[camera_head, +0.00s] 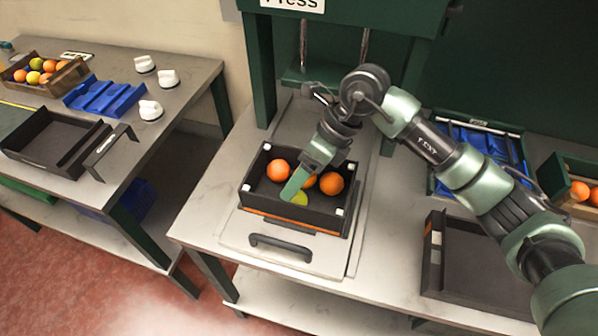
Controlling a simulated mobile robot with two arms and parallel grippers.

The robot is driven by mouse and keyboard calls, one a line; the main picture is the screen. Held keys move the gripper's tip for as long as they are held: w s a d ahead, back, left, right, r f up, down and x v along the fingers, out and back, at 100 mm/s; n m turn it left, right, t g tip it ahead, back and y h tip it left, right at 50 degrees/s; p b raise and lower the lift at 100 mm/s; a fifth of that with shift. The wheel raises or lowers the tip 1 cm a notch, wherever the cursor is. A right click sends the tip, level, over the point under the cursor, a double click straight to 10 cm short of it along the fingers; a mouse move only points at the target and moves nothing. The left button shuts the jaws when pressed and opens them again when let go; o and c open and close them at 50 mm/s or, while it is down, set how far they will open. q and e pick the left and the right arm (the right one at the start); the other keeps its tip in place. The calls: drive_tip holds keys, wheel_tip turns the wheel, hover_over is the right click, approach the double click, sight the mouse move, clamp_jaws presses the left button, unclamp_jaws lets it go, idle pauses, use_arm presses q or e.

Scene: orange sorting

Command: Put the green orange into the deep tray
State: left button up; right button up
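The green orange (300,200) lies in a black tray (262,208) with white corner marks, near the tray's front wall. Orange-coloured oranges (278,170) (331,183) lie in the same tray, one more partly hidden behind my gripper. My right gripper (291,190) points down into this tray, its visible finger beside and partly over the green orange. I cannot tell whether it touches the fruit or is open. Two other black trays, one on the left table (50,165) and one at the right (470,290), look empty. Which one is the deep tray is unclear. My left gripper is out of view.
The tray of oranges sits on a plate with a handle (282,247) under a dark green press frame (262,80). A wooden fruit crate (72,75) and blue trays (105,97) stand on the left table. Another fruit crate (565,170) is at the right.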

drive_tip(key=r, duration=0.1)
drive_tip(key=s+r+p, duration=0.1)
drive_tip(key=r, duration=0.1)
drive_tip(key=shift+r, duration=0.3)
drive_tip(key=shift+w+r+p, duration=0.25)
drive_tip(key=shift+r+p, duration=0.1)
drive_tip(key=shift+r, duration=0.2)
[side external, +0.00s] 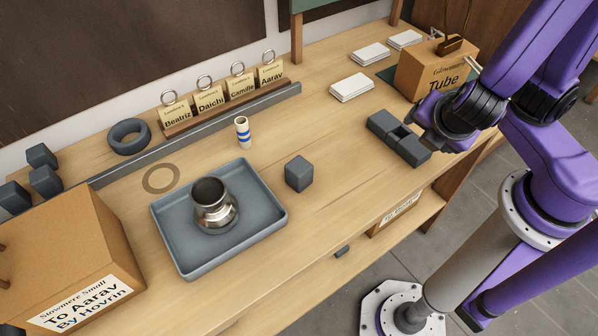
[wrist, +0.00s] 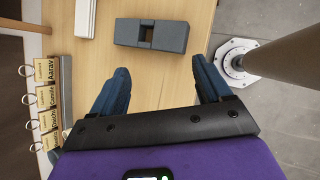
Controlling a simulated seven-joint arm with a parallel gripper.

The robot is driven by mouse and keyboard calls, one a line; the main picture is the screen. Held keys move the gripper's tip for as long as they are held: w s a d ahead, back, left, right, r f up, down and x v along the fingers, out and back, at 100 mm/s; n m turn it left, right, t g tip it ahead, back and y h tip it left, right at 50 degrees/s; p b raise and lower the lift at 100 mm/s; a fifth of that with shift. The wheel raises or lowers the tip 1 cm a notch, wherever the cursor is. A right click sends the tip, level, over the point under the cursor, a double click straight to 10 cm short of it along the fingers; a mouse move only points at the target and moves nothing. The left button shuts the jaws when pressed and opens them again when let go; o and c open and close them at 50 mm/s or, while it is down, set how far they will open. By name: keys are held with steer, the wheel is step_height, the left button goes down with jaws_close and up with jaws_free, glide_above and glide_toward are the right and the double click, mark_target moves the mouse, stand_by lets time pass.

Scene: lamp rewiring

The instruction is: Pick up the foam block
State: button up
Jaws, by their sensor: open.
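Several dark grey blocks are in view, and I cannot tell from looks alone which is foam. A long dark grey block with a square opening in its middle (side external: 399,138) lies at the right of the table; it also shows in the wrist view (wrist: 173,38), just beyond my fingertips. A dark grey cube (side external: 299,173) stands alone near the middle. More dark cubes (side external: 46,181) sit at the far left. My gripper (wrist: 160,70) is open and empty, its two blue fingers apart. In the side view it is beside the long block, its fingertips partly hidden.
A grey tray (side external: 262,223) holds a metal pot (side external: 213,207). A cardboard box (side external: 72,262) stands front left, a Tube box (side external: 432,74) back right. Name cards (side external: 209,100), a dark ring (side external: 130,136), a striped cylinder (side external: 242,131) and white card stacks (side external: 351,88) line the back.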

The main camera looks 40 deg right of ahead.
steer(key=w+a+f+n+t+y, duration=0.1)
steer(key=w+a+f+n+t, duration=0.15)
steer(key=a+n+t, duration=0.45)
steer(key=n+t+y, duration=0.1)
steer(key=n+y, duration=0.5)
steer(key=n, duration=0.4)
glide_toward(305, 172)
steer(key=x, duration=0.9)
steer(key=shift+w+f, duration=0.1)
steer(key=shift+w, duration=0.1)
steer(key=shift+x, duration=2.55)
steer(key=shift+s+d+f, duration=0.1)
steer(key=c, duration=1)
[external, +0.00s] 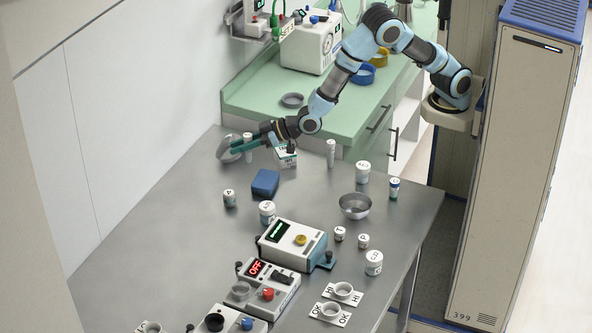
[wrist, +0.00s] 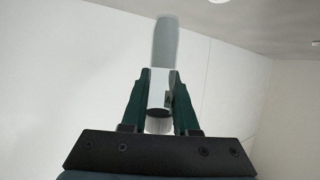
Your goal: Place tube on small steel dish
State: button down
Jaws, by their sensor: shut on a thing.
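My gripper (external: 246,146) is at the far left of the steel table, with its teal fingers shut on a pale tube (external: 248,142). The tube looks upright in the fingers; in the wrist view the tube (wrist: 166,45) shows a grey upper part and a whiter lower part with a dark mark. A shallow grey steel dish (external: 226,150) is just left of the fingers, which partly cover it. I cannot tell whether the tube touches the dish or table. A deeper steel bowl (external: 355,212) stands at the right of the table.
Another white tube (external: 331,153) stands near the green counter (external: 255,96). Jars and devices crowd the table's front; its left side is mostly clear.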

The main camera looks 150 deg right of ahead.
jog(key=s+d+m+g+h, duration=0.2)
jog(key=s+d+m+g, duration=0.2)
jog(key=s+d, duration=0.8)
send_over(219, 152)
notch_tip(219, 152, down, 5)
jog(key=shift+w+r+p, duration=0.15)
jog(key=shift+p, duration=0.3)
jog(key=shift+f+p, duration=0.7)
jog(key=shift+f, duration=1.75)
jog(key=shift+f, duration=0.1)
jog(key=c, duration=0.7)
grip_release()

- - - - - - -

TASK DETAILS =>
Search the records for the string "parallel" and return every line in which it occurs.

WRITTEN SOLUTION =>
Controlling a simulated mobile robot with two arms and parallel grippers.
Controlling a simulated seven-joint arm with a parallel gripper.

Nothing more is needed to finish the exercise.